■ **Short task**
Output, please, every line from the line that holds "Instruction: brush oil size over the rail" to the end, exactly as written.

■ **Data extract**

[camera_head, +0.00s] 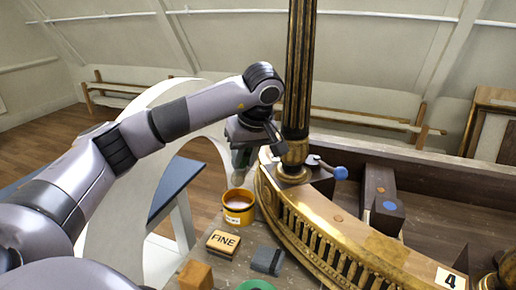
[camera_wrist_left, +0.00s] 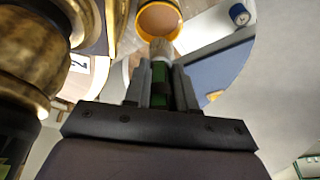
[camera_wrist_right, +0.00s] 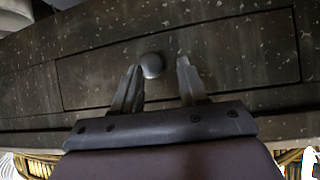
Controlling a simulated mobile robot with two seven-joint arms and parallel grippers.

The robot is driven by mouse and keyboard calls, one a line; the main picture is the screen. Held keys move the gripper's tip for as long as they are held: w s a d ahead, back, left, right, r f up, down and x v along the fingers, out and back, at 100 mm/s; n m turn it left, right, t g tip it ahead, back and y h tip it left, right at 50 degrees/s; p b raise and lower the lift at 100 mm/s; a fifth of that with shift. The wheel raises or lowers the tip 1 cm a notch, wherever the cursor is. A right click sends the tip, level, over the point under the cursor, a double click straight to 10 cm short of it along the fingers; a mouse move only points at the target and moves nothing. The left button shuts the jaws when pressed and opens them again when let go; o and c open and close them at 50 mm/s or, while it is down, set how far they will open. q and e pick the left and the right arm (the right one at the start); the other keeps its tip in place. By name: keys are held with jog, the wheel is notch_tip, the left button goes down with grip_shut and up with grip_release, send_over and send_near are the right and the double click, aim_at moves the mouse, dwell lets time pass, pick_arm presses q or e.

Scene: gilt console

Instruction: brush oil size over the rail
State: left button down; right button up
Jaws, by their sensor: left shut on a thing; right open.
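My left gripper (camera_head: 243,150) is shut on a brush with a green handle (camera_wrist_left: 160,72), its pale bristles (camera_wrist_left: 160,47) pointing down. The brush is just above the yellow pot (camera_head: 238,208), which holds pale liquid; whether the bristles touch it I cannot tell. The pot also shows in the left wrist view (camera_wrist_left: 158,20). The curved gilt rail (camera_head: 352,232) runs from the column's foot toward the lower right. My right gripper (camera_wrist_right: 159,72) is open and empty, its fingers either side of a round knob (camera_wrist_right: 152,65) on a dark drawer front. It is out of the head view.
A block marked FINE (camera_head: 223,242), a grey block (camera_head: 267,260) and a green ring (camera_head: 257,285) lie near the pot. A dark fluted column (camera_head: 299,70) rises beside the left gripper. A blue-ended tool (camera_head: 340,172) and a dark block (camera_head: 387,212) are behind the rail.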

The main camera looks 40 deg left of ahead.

■ **Task output**
Instruction: brush oil size over the rail
State: left button down; right button up
Jaws, by their sensor: left shut on a thing; right open.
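My left gripper (camera_head: 243,150) is shut on a brush with a green handle (camera_wrist_left: 160,72), its pale bristles (camera_wrist_left: 160,47) pointing down. The brush is just above the yellow pot (camera_head: 238,208), which holds pale liquid; whether the bristles touch it I cannot tell. The pot also shows in the left wrist view (camera_wrist_left: 158,20). The curved gilt rail (camera_head: 352,232) runs from the column's foot toward the lower right. My right gripper (camera_wrist_right: 159,72) is open and empty, its fingers either side of a round knob (camera_wrist_right: 152,65) on a dark drawer front. It is out of the head view.
A block marked FINE (camera_head: 223,242), a grey block (camera_head: 267,260) and a green ring (camera_head: 257,285) lie near the pot. A dark fluted column (camera_head: 299,70) rises beside the left gripper. A blue-ended tool (camera_head: 340,172) and a dark block (camera_head: 387,212) are behind the rail.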

The main camera looks 40 deg left of ahead.

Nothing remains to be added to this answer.